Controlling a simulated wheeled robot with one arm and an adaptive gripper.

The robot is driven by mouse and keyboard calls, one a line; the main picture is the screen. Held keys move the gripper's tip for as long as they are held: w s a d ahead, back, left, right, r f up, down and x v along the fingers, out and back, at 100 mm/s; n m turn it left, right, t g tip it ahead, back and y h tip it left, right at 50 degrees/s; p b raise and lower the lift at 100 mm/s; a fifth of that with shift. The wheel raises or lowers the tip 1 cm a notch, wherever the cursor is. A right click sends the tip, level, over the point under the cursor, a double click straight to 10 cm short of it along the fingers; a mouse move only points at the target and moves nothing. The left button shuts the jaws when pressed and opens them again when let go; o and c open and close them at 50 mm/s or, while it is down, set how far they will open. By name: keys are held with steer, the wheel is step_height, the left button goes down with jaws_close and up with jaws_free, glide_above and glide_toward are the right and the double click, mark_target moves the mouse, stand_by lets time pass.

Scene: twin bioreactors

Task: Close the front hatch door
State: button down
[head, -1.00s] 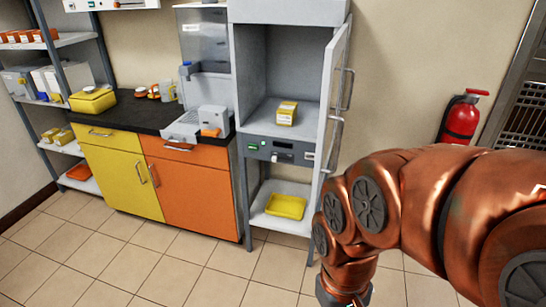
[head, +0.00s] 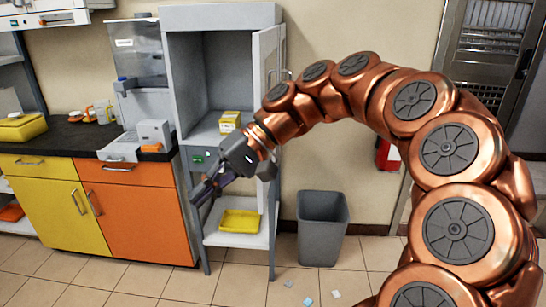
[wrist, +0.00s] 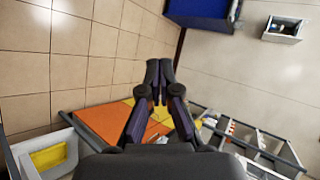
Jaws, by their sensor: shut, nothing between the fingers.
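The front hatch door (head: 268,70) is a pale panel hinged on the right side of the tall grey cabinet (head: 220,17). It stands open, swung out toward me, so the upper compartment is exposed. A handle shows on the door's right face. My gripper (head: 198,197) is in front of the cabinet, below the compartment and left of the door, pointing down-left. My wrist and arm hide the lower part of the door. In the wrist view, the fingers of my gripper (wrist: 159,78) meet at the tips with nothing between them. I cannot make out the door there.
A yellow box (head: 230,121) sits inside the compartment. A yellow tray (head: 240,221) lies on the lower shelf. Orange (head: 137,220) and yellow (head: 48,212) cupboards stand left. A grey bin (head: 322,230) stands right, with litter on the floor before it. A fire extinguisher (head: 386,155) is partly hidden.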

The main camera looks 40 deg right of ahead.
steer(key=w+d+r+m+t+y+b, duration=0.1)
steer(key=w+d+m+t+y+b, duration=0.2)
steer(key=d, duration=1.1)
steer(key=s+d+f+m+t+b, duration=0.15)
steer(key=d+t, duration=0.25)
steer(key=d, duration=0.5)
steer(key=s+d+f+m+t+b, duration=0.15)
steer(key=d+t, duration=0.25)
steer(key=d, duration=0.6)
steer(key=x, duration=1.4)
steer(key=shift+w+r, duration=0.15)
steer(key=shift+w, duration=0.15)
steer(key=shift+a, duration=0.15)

* * *

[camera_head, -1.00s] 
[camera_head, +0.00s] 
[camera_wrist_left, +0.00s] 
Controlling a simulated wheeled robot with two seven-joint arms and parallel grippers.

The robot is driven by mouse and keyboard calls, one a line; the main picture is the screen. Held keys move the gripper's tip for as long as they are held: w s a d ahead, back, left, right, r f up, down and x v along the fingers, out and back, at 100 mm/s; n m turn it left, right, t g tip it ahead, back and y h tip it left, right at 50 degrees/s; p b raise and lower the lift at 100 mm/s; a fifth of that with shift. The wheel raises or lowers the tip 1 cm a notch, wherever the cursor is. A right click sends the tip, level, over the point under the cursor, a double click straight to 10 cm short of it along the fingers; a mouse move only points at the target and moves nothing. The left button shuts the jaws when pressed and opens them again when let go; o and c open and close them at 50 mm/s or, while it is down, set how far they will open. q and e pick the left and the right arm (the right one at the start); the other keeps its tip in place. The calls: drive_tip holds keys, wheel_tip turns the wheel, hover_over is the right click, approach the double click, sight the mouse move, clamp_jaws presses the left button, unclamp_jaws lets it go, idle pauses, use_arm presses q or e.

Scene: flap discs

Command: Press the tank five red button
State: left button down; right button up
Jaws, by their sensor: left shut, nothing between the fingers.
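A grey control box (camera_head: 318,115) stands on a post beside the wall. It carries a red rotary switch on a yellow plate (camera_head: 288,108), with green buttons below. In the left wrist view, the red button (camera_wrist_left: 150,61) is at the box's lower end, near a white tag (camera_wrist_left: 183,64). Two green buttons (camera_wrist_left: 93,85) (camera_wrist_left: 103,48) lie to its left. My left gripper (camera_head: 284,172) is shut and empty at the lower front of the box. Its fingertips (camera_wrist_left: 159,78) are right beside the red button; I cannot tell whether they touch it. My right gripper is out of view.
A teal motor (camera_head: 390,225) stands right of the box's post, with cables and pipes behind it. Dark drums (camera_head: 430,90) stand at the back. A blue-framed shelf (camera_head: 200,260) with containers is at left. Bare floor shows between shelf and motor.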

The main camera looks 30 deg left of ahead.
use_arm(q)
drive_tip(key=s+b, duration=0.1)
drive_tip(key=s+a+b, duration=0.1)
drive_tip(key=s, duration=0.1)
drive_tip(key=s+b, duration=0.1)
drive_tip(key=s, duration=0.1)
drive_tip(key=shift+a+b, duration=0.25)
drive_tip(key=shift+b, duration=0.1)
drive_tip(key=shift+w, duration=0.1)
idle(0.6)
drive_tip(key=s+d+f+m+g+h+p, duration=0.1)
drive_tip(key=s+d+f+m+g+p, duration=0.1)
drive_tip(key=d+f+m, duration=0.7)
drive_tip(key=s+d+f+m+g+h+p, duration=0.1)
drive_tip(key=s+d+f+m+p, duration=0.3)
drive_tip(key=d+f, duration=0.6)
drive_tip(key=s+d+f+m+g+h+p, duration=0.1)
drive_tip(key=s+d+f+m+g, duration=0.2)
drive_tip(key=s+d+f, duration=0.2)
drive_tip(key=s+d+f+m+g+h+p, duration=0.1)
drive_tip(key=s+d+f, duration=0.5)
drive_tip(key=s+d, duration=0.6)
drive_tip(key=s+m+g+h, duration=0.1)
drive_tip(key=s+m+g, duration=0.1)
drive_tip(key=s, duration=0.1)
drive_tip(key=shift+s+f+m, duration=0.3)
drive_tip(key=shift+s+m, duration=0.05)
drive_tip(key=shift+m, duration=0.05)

Exercise prompt –
Copy each line from the records above that includes the string "wheeled".

Written reply –
Controlling a simulated wheeled robot with one arm and an adaptive gripper.
Controlling a simulated wheeled robot with two seven-joint arms and parallel grippers.

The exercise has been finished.